What you will do> Write out every record in full, exactly as written, please.

===== Dataset rows

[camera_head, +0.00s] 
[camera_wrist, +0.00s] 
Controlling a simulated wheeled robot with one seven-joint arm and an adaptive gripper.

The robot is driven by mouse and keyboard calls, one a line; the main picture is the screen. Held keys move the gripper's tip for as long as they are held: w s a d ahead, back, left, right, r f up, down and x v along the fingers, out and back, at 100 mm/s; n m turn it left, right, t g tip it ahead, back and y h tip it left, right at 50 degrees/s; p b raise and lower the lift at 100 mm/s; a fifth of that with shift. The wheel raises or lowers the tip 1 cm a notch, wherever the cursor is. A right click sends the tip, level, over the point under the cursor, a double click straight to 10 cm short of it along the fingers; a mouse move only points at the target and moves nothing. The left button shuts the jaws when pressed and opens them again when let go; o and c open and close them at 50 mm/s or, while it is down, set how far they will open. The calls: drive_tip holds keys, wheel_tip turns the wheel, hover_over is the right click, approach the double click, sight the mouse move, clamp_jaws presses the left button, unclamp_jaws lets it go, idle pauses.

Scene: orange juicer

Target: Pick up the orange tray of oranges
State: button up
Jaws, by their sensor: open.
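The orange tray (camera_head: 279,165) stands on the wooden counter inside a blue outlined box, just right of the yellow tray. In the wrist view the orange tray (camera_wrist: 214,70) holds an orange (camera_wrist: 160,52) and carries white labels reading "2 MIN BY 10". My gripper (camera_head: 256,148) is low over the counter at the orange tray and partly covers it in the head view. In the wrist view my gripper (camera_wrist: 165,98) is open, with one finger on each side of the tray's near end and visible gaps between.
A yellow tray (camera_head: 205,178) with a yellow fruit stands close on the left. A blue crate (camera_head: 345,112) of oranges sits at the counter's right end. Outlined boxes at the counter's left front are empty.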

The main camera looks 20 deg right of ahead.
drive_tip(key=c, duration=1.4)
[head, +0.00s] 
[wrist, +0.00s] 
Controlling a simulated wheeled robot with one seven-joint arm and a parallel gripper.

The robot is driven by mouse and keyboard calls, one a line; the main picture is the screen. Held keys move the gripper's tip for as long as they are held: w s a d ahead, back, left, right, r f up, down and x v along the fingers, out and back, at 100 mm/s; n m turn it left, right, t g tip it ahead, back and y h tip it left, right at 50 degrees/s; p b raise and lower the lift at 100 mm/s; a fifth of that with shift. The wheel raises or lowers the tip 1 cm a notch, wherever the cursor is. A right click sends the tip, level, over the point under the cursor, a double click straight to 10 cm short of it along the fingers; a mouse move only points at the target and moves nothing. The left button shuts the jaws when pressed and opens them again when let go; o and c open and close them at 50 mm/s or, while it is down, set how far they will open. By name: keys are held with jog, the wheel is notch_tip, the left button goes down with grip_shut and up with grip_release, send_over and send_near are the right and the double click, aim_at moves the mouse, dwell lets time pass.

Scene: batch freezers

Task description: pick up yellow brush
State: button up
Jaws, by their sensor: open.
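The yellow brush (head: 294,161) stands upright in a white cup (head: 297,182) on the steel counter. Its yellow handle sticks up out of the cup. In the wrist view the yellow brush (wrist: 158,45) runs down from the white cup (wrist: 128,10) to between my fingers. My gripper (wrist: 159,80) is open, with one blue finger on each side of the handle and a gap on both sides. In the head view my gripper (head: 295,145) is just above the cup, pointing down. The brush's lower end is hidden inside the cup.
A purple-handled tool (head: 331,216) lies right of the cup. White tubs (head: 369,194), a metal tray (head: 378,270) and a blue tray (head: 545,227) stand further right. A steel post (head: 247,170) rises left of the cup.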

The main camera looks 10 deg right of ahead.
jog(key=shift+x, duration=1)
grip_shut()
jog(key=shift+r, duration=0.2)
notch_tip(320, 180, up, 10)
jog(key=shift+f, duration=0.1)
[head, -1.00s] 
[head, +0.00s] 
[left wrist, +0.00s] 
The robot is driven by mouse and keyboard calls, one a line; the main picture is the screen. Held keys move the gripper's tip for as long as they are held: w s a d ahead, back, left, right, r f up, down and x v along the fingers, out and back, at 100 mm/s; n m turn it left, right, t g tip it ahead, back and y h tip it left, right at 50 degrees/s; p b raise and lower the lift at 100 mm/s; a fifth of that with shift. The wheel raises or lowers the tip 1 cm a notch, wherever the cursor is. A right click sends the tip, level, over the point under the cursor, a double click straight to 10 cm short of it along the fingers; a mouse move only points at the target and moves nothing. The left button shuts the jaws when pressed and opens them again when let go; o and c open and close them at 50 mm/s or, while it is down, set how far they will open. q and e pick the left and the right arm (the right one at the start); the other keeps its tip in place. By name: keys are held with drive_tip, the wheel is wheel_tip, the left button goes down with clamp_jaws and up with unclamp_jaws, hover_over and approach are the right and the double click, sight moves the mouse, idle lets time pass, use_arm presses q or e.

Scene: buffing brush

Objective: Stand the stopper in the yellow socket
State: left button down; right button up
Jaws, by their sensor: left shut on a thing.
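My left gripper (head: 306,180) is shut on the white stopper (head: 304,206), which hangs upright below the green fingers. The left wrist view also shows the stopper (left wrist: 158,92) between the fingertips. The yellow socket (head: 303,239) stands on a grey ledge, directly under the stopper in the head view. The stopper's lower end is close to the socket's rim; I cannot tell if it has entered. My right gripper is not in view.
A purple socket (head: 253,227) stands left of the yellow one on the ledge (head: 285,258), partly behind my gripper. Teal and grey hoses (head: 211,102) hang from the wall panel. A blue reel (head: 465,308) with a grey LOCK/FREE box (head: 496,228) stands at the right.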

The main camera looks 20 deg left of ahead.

==========

Result>
[camera_head, +0.00s] 
[camera_wrist, +0.00s] 
Controlling a simulated wheeled robot with one seven-joint arm and an adaptive gripper.

The robot is driven by mouse and keyboard calls, one a line; the main picture is the screen. Held keys move the gripper's tip for as long as they are held: w s a d ahead, back, left, right, r f up, down and x v along the fingers, out and back, at 100 mm/s; n m turn it left, right, t g tip it ahead, back and y h tip it left, right at 50 degrees/s; p b raise and lower the lift at 100 mm/s; a fifth of that with shift. The wheel raises or lowers the tip 1 cm a notch, wherever the cursor is. A right click sends the tip, level, over the point under the cursor, a double click straight to 10 cm short of it along the fingers; a mouse move only points at the target and moves nothing. The left button shuts the jaws when pressed and opens them again when let go; o and c open and close them at 50 mm/s or, while it is down, set how far they will open. The calls: drive_tip holds keys, wheel_tip turns the wheel, hover_over is the right click, approach the double click, sight the mouse move, clamp_jaws presses the left button, unclamp_jaws lets it go, idle pauses.

Scene: orange juicer

Target: Pick up the orange tray of oranges
State: button up
Jaws, by their sensor: open.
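The orange tray (camera_head: 279,165) stands on the wooden counter inside a blue outlined box, just right of the yellow tray. In the wrist view the orange tray (camera_wrist: 214,70) holds an orange (camera_wrist: 160,52) and carries white labels reading "2 MIN BY 10". My gripper (camera_head: 256,148) is low over the counter at the orange tray and partly covers it in the head view. In the wrist view my gripper (camera_wrist: 165,98) is open, with one finger on each side of the tray's near end and visible gaps between.
A yellow tray (camera_head: 205,178) with a yellow fruit stands close on the left. A blue crate (camera_head: 345,112) of oranges sits at the counter's right end. Outlined boxes at the counter's left front are empty.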

The main camera looks 20 deg right of ahead.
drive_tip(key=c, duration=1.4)
[head, +0.00s] 
[wrist, +0.00s] 
Controlling a simulated wheeled robot with one seven-joint arm and a parallel gripper.

The robot is driven by mouse and keyboard calls, one a line; the main picture is the screen. Held keys move the gripper's tip for as long as they are held: w s a d ahead, back, left, right, r f up, down and x v along the fingers, out and back, at 100 mm/s; n m turn it left, right, t g tip it ahead, back and y h tip it left, right at 50 degrees/s; p b raise and lower the lift at 100 mm/s; a fifth of that with shift. The wheel raises or lowers the tip 1 cm a notch, wherever the cursor is. A right click sends the tip, level, over the point under the cursor, a double click straight to 10 cm short of it along the fingers; a mouse move only points at the target and moves nothing. The left button shuts the jaws when pressed and opens them again when let go; o and c open and close them at 50 mm/s or, while it is down, set how far they will open. By name: keys are held with jog, the wheel is notch_tip, the left button goes down with grip_shut and up with grip_release, send_over and send_near are the right and the double click, aim_at moves the mouse, dwell lets time pass.

Scene: batch freezers

Task description: pick up yellow brush
State: button up
Jaws, by their sensor: open.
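The yellow brush (head: 294,161) stands upright in a white cup (head: 297,182) on the steel counter. Its yellow handle sticks up out of the cup. In the wrist view the yellow brush (wrist: 158,45) runs down from the white cup (wrist: 128,10) to between my fingers. My gripper (wrist: 159,80) is open, with one blue finger on each side of the handle and a gap on both sides. In the head view my gripper (head: 295,145) is just above the cup, pointing down. The brush's lower end is hidden inside the cup.
A purple-handled tool (head: 331,216) lies right of the cup. White tubs (head: 369,194), a metal tray (head: 378,270) and a blue tray (head: 545,227) stand further right. A steel post (head: 247,170) rises left of the cup.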

The main camera looks 10 deg right of ahead.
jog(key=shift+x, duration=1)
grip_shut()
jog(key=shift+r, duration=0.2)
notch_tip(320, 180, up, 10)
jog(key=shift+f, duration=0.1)
[head, -1.00s] 
[head, +0.00s] 
[left wrist, +0.00s] 
The robot is driven by mouse and keyboard calls, one a line; the main picture is the screen. Held keys move the gripper's tip for as long as they are held: w s a d ahead, back, left, right, r f up, down and x v along the fingers, out and back, at 100 mm/s; n m turn it left, right, t g tip it ahead, back and y h tip it left, right at 50 degrees/s; p b raise and lower the lift at 100 mm/s; a fifth of that with shift. The wheel raises or lowers the tip 1 cm a notch, wherever the cursor is. A right click sends the tip, level, over the point under the cursor, a double click straight to 10 cm short of it along the fingers; a mouse move only points at the target and moves nothing. The left button shuts the jaws when pressed and opens them again when let go; o and c open and close them at 50 mm/s or, while it is down, set how far they will open. q and e pick the left and the right arm (the right one at the start); the other keeps its tip in place. By name: keys are held with drive_tip, the wheel is wheel_tip, the left button goes down with clamp_jaws and up with unclamp_jaws, hover_over and approach are the right and the double click, sight moves the mouse, idle lets time pass, use_arm presses q or e.

Scene: buffing brush

Objective: Stand the stopper in the yellow socket
State: left button down; right button up
Jaws, by their sensor: left shut on a thing.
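My left gripper (head: 306,180) is shut on the white stopper (head: 304,206), which hangs upright below the green fingers. The left wrist view also shows the stopper (left wrist: 158,92) between the fingertips. The yellow socket (head: 303,239) stands on a grey ledge, directly under the stopper in the head view. The stopper's lower end is close to the socket's rim; I cannot tell if it has entered. My right gripper is not in view.
A purple socket (head: 253,227) stands left of the yellow one on the ledge (head: 285,258), partly behind my gripper. Teal and grey hoses (head: 211,102) hang from the wall panel. A blue reel (head: 465,308) with a grey LOCK/FREE box (head: 496,228) stands at the right.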

The main camera looks 20 deg left of ahead.

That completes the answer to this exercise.